Asked about returning to baseball as a coach, manager, or owner, the recently retired Rivera said he loves teaching the game. "That's what I know," he said, although he'd prefer to share his knowledge with minor leaguers, who need more guidance.

Rivera, who dropped out of school in the 9th grade, congratulated the graduates numerous times, truly impressed by their achievements. In closing, he said, "I don't have all the answers," he said, "but I know one who knows all the answers. And that is God."

Rivera proved to be a good sport during the conferring of degrees, as many students marching across the stage stopped to shake his hand, give him a hug, or take photos with him.

Russell, who described The College of New Rochelle as her home away from home, said it had been an emotional day for her, along with the graduates. "I was unable to hold back tears," she said.

Russell urged the graduates to focus on the positive, sharing a story she said she rarely discussed: her mother leaving her family when she was 4 years old. "I had questions," she said. "Why did she leave? Was it my fault?"

But her father would marry again, and she would grow up in a home with a caring stepmother and siblings. "I focused on their love, instead of my mom's mistakes," she said. "Bad things happen every day, but you succeed by focusing on what's right and not what isn't."

Russell also talked about the power of imagination. Her daughter had recently wrote that she "uses her imagination to fix problems," a surprise to Russell, who doesn't think of herself that way.

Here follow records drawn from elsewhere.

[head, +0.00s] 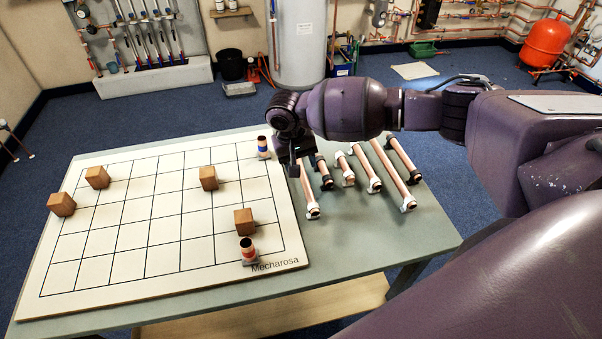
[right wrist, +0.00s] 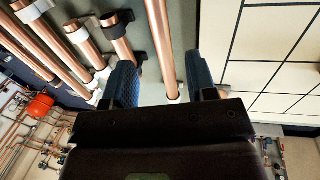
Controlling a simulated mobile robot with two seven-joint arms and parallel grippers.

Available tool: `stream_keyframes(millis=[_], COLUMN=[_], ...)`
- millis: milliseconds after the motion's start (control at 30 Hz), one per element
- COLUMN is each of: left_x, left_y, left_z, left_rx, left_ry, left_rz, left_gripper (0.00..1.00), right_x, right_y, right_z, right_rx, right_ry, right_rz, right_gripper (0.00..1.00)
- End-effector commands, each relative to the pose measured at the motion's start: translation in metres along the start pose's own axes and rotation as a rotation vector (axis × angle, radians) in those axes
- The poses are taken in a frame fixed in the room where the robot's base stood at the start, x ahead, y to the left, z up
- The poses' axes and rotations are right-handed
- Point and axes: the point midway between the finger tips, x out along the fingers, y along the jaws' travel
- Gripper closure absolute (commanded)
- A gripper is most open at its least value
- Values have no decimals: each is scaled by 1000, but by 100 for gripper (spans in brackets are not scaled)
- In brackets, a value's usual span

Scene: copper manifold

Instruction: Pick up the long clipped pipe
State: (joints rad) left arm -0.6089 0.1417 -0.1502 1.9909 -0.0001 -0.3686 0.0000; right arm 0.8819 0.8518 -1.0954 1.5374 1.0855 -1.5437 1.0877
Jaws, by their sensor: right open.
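Several copper pipes with end clips lie side by side on the right of the table. The longest that I can make out, a white-clipped pipe (head: 390,170), is second from the right. The leftmost pipe (head: 308,189) has a pale clip at its near end, and its far part is hidden by my right gripper (head: 297,168). In the right wrist view that gripper (right wrist: 163,82) is open, with its blue-padded fingers on either side of a copper pipe (right wrist: 160,45). I cannot tell whether they touch it. My left gripper is out of view.
A white gridded board (head: 150,238) covers the left of the green table (head: 375,245). Several wooden blocks (head: 208,178) stand on it, with a red-banded pipe piece (head: 248,252) and a blue-banded one (head: 263,148). The table's front right corner is clear.

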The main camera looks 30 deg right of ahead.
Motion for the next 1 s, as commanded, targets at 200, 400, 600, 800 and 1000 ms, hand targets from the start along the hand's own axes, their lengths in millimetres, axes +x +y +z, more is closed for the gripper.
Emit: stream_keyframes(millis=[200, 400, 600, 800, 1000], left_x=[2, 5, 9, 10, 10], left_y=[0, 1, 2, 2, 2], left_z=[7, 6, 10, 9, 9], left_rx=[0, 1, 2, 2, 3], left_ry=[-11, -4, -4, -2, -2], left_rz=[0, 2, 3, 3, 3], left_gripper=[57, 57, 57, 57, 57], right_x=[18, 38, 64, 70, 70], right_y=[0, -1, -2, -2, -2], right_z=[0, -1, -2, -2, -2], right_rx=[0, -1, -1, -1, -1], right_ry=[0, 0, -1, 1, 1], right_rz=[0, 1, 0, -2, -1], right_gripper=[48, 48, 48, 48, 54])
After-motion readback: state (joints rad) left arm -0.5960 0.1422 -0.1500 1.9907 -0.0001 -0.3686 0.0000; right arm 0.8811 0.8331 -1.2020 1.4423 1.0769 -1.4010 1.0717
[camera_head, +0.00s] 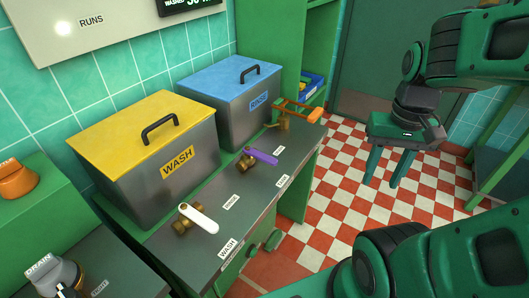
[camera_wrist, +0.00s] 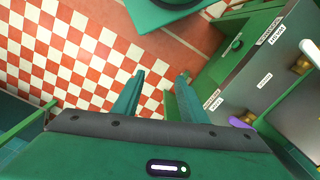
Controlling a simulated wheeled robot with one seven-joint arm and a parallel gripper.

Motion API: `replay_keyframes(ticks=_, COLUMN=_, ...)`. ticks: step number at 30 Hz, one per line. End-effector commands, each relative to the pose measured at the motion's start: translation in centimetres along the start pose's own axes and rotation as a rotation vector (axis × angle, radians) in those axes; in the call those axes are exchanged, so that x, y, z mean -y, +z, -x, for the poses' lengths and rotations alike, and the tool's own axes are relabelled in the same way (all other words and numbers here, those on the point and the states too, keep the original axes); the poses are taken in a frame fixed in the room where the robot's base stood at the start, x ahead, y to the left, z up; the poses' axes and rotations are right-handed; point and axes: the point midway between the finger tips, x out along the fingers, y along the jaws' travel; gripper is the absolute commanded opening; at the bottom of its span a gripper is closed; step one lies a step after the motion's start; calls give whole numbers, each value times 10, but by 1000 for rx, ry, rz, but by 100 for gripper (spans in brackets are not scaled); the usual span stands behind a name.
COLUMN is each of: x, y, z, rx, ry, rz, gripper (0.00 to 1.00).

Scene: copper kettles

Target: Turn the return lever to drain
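Three valve levers stand along the grey counter (camera_head: 205,255): a white lever (camera_head: 200,218) in front, a purple lever (camera_head: 261,156) in the middle and an orange handle (camera_head: 300,110) at the far end. Small labels lie beside them, mostly too small to read, so I cannot tell which is the return lever. My gripper (camera_head: 382,183) is open and empty above the checkered floor, right of the counter and apart from all levers. In the wrist view my gripper (camera_wrist: 160,76) shows both fingers spread. The purple lever (camera_wrist: 240,122) is partly visible there, right of the fingers.
A yellow-lidded bin (camera_head: 140,122) marked WASH and a blue-lidded bin (camera_head: 230,80) stand behind the levers. A knob marked DRAIN (camera_head: 55,275) is at the lower left. The checkered floor (camera_head: 340,190) is open between counter and gripper.

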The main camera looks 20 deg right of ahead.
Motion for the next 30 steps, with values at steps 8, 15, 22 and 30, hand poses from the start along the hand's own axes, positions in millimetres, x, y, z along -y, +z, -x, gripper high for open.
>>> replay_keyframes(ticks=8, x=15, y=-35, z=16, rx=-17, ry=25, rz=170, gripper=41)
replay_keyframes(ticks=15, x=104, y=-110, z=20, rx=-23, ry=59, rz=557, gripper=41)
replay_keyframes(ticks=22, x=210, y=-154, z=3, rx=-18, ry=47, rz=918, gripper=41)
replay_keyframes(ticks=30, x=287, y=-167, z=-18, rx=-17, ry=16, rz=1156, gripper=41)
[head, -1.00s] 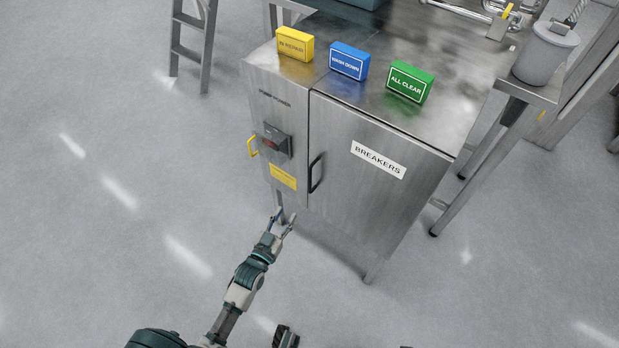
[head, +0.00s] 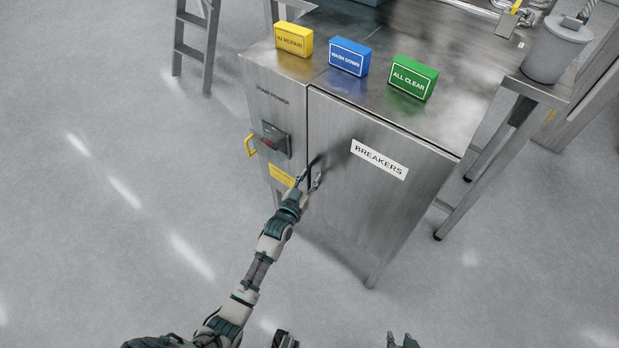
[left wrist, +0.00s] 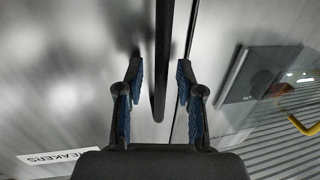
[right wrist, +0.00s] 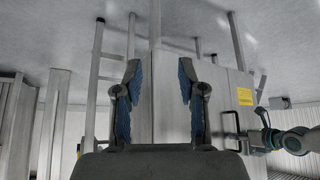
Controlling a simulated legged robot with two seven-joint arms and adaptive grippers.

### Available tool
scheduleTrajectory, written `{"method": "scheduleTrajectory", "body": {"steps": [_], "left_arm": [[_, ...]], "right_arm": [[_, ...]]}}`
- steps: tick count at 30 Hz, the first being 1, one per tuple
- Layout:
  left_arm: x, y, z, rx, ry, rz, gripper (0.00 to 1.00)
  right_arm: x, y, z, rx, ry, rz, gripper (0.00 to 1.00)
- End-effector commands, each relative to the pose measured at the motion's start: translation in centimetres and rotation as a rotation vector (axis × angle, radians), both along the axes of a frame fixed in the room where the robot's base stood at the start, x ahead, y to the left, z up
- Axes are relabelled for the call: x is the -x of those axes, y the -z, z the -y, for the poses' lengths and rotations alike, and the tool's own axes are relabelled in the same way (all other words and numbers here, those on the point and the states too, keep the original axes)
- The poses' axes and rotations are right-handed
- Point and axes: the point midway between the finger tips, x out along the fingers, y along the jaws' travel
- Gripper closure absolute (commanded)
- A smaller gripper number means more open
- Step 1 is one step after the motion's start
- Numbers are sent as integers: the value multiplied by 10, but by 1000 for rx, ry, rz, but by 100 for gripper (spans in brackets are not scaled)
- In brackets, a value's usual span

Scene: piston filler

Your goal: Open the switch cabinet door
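The switch cabinet door (head: 365,200) is a brushed steel panel labelled BREAKERS, and it is closed. Its dark vertical handle (left wrist: 160,62) is near the door's left edge in the head view. My left gripper (head: 312,178) is at the handle. In the left wrist view the left gripper (left wrist: 159,82) is open, with the handle bar between its fingers and a gap on both sides. My right gripper (right wrist: 159,80) is open and empty in the right wrist view, well away from the cabinet. At the bottom of the head view only its tip (head: 402,341) shows.
Left of the door is a panel with a grey switch box (head: 277,140) and a yellow handle (head: 250,146). Yellow (head: 293,39), blue (head: 349,57) and green (head: 413,78) blocks stand on the cabinet top. A side table with a grey pot (head: 552,52) is at right. The floor in front is clear.

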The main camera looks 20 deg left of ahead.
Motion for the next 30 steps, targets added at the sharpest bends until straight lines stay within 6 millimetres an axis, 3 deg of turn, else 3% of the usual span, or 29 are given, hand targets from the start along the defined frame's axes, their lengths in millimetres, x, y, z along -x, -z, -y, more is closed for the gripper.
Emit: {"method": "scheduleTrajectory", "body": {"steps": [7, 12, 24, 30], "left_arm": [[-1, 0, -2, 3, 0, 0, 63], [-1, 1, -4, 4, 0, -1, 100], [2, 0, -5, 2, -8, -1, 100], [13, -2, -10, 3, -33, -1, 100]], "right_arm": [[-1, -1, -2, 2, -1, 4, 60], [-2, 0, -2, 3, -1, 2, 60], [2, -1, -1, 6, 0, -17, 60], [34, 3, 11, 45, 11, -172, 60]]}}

But kids in general, she said, often make observations adults are too busy to see. "It takes imagination to juggle work with motherhood; to be a great listener after a long day at work, to help her with all that homework," she said. "I now know that it also took a great imagination to say, years ago, that I wanted to be a broadcast journalist and to make that dream happen."

"Everyone sitting here at Radio City Music Hall, we all share that imagination," she said. "You imagined a degree, and you made it happen."

"Bottom line, do not let fear get in your way. And don't let you get in your way -- step out of your comfort zone once in a while."